**Exercise objective:** Extract only the lines from the start of the entries below to the line with "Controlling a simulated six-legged", inclusive; omit every picture.

**Data extract:**
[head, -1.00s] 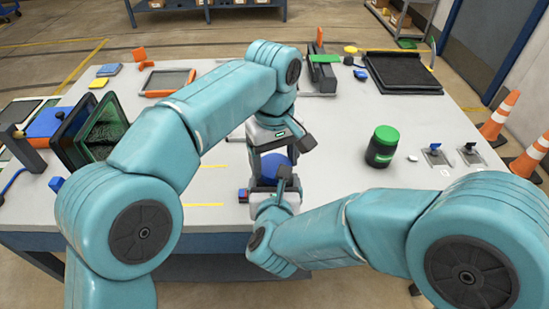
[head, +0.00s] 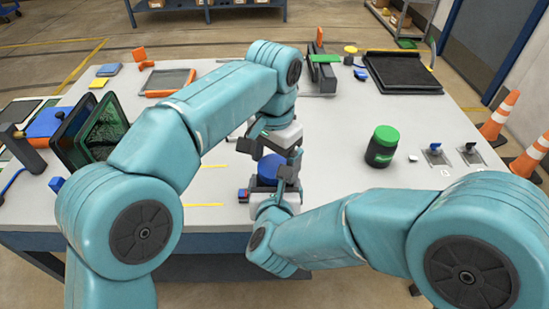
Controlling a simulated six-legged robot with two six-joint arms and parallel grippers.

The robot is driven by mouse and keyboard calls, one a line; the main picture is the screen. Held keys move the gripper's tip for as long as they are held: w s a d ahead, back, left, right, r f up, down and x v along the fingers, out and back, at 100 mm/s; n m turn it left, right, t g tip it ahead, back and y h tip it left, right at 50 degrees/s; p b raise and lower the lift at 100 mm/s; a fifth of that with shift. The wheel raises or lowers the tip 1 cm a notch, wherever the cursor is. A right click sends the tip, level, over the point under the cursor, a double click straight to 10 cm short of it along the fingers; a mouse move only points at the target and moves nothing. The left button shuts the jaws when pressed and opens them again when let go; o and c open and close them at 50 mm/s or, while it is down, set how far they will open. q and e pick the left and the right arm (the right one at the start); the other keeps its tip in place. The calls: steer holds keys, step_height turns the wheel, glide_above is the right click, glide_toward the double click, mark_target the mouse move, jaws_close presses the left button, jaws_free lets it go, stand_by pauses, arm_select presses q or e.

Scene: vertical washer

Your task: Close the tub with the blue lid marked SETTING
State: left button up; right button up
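A round blue lid (head: 268,170) shows between my two grippers near the front middle of the table. No marking is readable on it. The tub under it is mostly hidden by my right gripper and wrist, so I cannot see how the lid sits. My left gripper (head: 273,155) comes down from above, with dark fingers close around the lid; its grip is not clear. My right gripper (head: 276,180) reaches in from the front, just below and beside the lid. Its fingertips are largely hidden. A dark jar with a green lid (head: 383,146) stands upright to the right.
Dark upright panels (head: 88,132) stand at the left beside my left arm. A grey tray with orange corners (head: 168,82) and a black tray (head: 402,72) lie farther back. Small metal fixtures (head: 436,154) sit at the right. The tabletop between the jar and the black tray is clear.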

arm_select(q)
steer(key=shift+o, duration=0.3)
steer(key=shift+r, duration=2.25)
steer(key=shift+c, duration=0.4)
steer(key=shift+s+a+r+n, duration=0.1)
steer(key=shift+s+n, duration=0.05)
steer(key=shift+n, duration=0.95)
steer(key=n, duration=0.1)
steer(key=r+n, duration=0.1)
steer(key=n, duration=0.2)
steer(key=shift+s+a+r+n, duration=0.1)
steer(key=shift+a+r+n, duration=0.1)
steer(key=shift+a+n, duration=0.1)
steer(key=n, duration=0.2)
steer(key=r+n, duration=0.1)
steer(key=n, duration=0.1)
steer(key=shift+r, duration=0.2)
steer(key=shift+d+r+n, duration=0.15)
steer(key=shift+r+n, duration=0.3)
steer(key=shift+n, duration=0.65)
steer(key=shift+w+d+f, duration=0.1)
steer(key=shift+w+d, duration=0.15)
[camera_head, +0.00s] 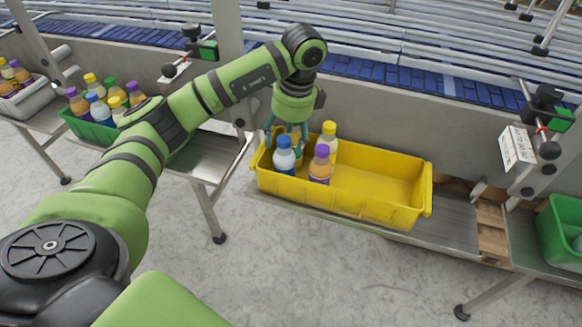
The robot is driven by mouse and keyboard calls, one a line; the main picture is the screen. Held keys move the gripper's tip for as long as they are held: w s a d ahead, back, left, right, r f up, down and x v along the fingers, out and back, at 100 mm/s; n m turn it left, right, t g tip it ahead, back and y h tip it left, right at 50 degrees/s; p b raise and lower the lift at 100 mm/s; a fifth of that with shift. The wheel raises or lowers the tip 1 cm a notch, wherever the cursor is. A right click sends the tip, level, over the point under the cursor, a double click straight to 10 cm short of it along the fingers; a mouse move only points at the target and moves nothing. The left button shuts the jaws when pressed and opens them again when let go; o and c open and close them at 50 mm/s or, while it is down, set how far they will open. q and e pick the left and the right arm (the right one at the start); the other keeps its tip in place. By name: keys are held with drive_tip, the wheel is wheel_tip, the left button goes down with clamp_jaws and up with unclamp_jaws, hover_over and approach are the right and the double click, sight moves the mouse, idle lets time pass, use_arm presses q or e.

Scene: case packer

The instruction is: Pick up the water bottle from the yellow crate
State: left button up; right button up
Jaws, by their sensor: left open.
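The yellow crate (365,205) stands on a metal shelf in front of the conveyor. Several bottles stand upright in its left part. The water bottle (284,156), light blue with a blue and white top, is at the front left. A bottle with a purple cap (321,165) and orange contents stands to its right. A bottle with a yellow cap (330,138) stands behind. My left gripper (287,138) points down over the crate's left end, open, its fingers just behind and beside the water bottle's top. I cannot tell whether they touch it. My right gripper is not in view.
A green crate (92,132) with several bottles and a grey crate (28,104) with bottles stand at the left. Another green crate (560,235) is at the right edge. The yellow crate's right part is empty. Sensor posts (548,125) stand along the conveyor.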

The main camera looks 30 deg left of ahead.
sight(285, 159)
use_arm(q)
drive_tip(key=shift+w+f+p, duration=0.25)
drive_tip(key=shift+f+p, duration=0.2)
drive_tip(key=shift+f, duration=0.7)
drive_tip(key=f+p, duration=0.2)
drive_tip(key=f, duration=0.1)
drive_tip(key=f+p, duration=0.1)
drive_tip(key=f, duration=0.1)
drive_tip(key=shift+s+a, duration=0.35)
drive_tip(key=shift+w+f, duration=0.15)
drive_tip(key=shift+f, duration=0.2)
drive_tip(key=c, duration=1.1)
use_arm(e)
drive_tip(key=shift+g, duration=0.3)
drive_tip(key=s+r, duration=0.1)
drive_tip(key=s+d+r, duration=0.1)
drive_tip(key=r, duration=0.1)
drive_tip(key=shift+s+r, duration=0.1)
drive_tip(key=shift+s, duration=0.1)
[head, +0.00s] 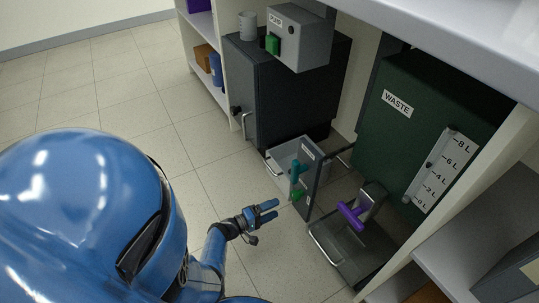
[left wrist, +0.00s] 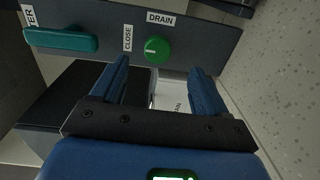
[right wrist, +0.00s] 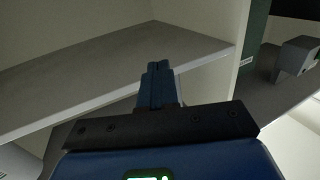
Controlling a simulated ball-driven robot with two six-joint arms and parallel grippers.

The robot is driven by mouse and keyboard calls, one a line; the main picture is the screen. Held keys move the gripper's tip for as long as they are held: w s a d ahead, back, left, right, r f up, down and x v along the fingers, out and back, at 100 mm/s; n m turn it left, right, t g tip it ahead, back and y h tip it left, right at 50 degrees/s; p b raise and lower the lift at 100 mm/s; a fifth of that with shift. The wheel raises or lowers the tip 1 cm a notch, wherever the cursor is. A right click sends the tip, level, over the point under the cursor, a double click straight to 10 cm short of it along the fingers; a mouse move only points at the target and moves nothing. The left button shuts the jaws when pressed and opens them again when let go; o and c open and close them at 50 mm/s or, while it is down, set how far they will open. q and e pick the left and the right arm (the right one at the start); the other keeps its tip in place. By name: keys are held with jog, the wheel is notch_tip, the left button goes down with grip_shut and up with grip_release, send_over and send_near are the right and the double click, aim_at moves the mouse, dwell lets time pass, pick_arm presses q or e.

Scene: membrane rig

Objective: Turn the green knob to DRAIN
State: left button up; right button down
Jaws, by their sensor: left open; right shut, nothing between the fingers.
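The green knob (left wrist: 157,50) sits on a dark grey panel (left wrist: 200,38) in the left wrist view, with a DRAIN label (left wrist: 160,18) above it and a CLOSE label (left wrist: 128,38) to its left. Its short white mark appears to lie on the CLOSE side. In the head view the knob (head: 298,195) is low on the panel's face. My left gripper (head: 275,210) is open and just short of the knob, apart from it; its fingertips (left wrist: 158,68) straddle the knob's line in the left wrist view. My right gripper (right wrist: 158,66) is shut and empty beside a shelf.
A teal handle (left wrist: 60,38) is on the same panel beside the knob. A purple handle (head: 350,215) stands to its right, near the green WASTE tank (head: 395,130). A dark cabinet (head: 285,90) is behind. Tiled floor (head: 120,100) is clear at left. A grey shelf (right wrist: 110,72) is near my right gripper.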

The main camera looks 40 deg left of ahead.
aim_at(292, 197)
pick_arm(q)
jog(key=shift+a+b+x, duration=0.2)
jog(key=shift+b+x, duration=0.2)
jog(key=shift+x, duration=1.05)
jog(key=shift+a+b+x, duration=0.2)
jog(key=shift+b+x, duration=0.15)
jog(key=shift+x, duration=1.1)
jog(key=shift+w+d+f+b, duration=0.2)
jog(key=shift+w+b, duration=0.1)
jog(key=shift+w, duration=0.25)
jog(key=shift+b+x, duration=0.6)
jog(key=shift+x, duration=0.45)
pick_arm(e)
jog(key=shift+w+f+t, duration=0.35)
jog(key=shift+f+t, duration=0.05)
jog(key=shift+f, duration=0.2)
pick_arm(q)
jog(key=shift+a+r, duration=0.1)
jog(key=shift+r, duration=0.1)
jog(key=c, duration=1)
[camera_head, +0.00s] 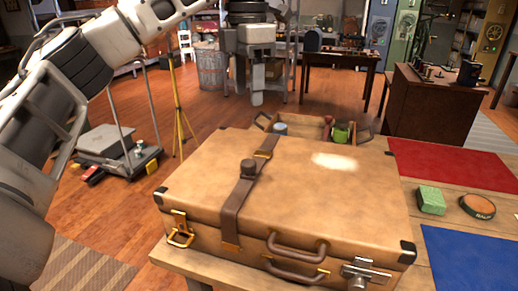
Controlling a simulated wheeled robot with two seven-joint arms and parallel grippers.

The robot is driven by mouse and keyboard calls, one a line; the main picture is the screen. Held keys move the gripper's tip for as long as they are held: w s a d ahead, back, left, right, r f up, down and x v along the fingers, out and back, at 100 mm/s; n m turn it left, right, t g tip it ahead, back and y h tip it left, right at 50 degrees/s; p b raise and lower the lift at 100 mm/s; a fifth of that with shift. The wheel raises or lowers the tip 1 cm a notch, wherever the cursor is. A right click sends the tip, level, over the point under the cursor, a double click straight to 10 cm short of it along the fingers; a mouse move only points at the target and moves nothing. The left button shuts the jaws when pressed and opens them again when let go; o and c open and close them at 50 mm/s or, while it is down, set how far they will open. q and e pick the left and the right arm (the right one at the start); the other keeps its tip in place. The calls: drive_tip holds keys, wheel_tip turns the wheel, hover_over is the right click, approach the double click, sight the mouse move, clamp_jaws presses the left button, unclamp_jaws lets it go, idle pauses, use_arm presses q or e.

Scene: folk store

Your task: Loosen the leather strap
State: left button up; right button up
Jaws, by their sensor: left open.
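A tan suitcase (330,205) lies closed on a wooden table in front of me. A brown leather strap (237,203) runs across its lid and down its front, left of the handles. A brass buckle (263,154) sits on the strap near the far edge, and a dark brown raised piece (248,168) stands on the strap just nearer. My left gripper (257,88) points down, beyond and above the suitcase in the picture, apart from the strap. It is open, with nothing seen between its fingers. My right gripper is not in view.
An open wooden box (303,121) with small items stands behind the suitcase. A red mat (455,163), a green block (431,200), a round tin (478,206) and a blue mat (470,258) lie to the right. A yellow tripod (177,110) stands at the back left.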

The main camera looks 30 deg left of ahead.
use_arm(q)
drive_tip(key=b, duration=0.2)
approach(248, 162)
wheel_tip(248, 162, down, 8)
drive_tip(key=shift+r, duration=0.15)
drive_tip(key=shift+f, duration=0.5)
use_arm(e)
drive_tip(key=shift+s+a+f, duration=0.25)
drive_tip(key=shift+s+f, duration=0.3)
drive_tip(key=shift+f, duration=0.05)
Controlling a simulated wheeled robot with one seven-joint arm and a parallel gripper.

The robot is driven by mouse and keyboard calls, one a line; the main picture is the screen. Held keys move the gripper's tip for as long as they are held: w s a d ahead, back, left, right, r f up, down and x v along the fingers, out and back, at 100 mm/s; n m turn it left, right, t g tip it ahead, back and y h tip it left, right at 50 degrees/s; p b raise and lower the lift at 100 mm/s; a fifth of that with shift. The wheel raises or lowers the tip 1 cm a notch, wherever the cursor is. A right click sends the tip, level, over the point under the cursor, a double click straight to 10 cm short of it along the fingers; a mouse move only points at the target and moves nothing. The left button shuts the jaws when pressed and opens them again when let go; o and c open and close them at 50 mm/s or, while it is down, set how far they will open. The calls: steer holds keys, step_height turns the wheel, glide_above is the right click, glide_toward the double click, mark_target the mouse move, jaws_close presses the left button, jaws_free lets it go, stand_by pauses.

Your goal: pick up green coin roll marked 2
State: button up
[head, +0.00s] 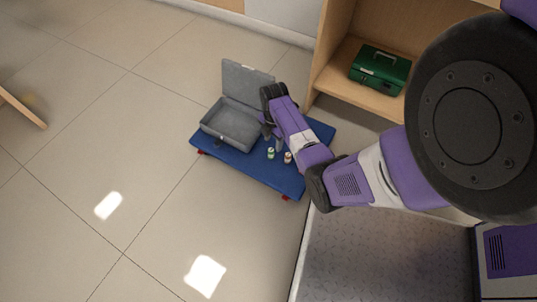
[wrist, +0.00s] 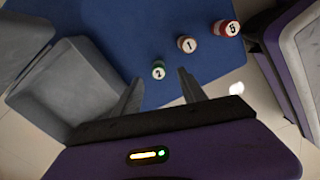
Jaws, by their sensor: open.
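The green coin roll marked 2 (wrist: 158,70) stands on the blue platform (wrist: 90,22) in the wrist view, with its numbered end facing the camera. In the head view a small green roll (head: 270,153) shows on the platform, just below my gripper. My gripper (wrist: 160,82) is open, its two fingers spread to the left and right of the green roll in the picture. Nothing is between the fingers that I can see as gripped. Whether the fingertips are level with the roll or above it, I cannot tell.
A roll marked 1 (wrist: 187,44) and a red roll marked 5 (wrist: 226,29) stand to the upper right of the green one. An open grey case (head: 232,122) sits on the platform's left. A shelf holds a green box (head: 380,69).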

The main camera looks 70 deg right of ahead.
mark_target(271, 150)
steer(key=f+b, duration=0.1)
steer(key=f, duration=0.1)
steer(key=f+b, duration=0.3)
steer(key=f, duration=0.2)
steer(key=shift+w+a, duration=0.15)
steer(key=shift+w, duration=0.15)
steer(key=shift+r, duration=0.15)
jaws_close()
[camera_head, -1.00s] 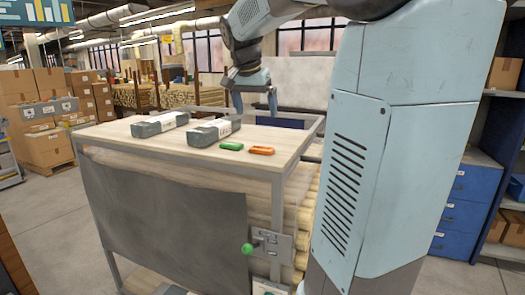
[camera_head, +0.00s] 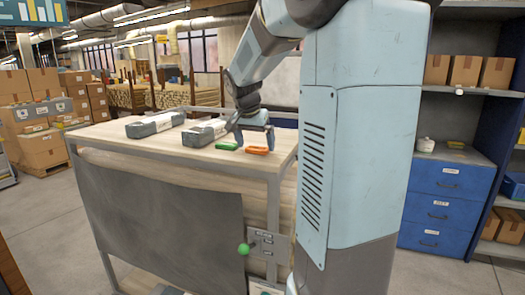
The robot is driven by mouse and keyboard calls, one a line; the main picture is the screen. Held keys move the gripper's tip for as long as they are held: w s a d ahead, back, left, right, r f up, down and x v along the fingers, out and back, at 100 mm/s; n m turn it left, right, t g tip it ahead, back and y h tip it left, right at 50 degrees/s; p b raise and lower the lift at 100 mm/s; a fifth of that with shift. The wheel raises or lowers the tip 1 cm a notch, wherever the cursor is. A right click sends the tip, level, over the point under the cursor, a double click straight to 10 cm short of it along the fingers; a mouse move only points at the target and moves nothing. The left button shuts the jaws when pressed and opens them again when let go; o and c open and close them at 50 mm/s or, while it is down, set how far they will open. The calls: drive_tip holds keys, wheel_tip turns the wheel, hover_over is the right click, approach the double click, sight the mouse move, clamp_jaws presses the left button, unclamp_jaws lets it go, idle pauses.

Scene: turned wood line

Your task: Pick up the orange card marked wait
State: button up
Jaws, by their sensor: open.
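The orange card (camera_head: 257,151) lies flat on the pale wooden top of the cart (camera_head: 110,140), near its right front edge. Any writing on it is too small to read. A green card (camera_head: 228,146) lies just left of it. My gripper (camera_head: 255,140) is open, with its fingers pointing down at the orange card. One finger shows to the left of the card and the other at its right end. I cannot tell whether they touch it or hover a little above.
Two dark grey cases with pale labels, one at the left (camera_head: 155,124) and one nearer (camera_head: 204,133), stand left of the cards. A lever with a green knob (camera_head: 244,249) sticks out at the cart's front. Blue drawers (camera_head: 447,190) stand at the right. Cardboard boxes (camera_head: 42,148) are stacked at far left.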

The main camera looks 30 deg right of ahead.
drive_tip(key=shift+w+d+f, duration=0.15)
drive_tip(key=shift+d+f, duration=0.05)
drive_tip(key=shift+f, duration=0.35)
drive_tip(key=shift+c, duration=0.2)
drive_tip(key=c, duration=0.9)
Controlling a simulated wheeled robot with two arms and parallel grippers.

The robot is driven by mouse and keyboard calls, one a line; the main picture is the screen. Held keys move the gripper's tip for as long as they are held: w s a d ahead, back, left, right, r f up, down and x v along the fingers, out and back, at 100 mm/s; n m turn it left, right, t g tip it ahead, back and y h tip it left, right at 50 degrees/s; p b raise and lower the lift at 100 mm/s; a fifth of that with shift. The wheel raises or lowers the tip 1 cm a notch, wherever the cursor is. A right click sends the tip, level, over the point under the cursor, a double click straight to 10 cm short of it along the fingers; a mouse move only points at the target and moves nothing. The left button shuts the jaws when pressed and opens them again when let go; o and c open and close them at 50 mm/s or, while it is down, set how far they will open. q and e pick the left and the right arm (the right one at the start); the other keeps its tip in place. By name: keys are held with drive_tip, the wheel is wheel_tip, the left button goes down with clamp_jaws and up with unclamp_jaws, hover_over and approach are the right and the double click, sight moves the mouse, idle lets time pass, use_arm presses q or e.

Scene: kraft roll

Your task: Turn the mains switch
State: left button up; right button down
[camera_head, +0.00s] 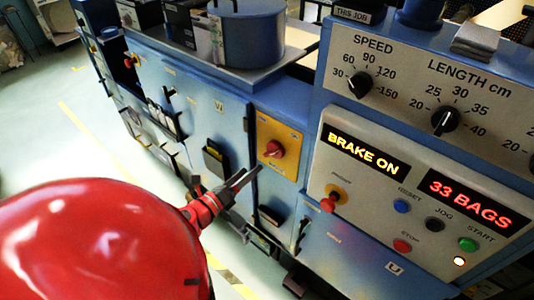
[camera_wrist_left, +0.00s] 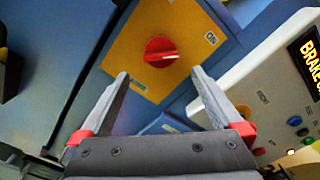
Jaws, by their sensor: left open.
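The mains switch (camera_head: 274,149) is a red rotary knob on a yellow plate (camera_head: 267,131) on the blue machine front. In the left wrist view the red knob (camera_wrist_left: 160,52) sits on its yellow plate (camera_wrist_left: 190,22), with the word ON printed at its right. My left gripper (camera_head: 250,176) is open and empty, just left of and below the plate in the head view. In the left wrist view its two fingers (camera_wrist_left: 161,82) point toward the knob, which lies beyond the tips, apart from them. My right gripper is out of view.
A control panel (camera_head: 343,222) with a red-and-yellow knob (camera_head: 331,200), coloured buttons and displays reading BRAKE ON and 33 BAGS stands to the right. Above it are SPEED and LENGTH dials (camera_head: 445,120). A black holder (camera_head: 215,158) is on the door at left. Open floor (camera_head: 60,150) lies left.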

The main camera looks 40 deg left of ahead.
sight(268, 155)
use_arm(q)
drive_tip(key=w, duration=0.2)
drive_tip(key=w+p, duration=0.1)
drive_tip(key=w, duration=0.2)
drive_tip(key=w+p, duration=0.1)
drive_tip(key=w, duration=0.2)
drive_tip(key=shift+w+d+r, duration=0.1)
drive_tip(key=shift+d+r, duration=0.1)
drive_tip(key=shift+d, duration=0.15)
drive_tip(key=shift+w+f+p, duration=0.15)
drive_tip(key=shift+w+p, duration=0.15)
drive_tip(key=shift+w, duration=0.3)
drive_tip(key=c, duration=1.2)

**Solution for this exercise:**
[head, -1.00s] 
[head, +0.00s] 
Controlling a simulated six-legged robot with two six-joint arms and parallel grippers.

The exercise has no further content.